A Good Black Friday? Ask Abercrombie

November’s same-store sales were released yesterday, and retailer’s results were far from overwhelming. The International Council of Shopping Centers says sales overall were actually down 0.8% year over year for the month.

Dow Jones has a pretty comprehensive list of individual retailer performance, and there are a lot of duds. Saks plunged 26.1%. Abercrombie & Fitch fell 17%. Children’s Place dropped 13%.

The winners were pretty predictable, for the most part. Discounters Ross Stores and TJX Cos. were both up 8%. On the specialty apparel front Gap was flat (good results for it) and Aeropostale rose 7%. A nice surprise was Nordstrom’s 2.2% increase.
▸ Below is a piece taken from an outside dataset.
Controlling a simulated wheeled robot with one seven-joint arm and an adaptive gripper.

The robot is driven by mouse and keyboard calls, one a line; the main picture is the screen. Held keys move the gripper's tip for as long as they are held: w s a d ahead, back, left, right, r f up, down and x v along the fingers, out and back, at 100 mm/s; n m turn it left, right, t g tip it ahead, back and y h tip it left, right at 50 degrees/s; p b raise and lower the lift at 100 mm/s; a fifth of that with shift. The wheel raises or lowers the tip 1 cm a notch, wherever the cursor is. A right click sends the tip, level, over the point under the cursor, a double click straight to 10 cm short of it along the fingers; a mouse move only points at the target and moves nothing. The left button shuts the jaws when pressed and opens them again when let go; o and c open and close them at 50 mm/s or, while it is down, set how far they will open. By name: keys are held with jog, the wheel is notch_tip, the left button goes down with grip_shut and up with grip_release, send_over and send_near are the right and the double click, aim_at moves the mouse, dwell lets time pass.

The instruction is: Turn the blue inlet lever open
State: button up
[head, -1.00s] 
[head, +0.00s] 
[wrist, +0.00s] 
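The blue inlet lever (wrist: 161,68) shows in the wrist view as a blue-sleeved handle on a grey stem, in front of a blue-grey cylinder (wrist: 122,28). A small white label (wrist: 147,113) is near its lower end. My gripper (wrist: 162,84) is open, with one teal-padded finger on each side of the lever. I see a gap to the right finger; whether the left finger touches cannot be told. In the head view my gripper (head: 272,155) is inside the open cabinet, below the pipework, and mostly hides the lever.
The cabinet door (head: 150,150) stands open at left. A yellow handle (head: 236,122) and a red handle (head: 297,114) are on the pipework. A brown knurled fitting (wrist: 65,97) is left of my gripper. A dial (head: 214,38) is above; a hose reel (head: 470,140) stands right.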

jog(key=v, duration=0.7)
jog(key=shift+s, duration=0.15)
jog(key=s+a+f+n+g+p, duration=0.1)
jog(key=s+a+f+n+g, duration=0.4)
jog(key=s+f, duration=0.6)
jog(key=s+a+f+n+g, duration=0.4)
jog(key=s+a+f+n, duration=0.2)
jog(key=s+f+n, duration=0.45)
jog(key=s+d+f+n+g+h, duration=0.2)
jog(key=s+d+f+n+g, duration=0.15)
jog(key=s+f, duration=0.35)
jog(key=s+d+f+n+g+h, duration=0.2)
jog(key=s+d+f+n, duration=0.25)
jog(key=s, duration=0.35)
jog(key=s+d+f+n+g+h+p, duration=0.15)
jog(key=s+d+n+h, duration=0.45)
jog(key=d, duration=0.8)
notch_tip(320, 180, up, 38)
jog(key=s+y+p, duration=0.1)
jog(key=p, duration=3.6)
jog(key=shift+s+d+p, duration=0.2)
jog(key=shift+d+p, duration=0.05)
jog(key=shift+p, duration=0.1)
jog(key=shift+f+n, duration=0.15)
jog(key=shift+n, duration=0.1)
This isn’t exactly a great start to the holidays and makes us wonder if reports of a bounce back this year were a little premature. We’re betting a turnaround in the job picture is needed to help retail sales improve. What’s your solution?

Advertisements

8 Responses to “A Good Black Friday? Ask Abercrombie”


  1. 1 dac December 4, 2009 at 9:18 am

    No doubt that a turnaround in the job picture is needed to help retail sales improve over the long term. But I wonder if November’s poor numbers are a result of shoppers putting off purchses in anticipation of the holiday season (and holiday sales).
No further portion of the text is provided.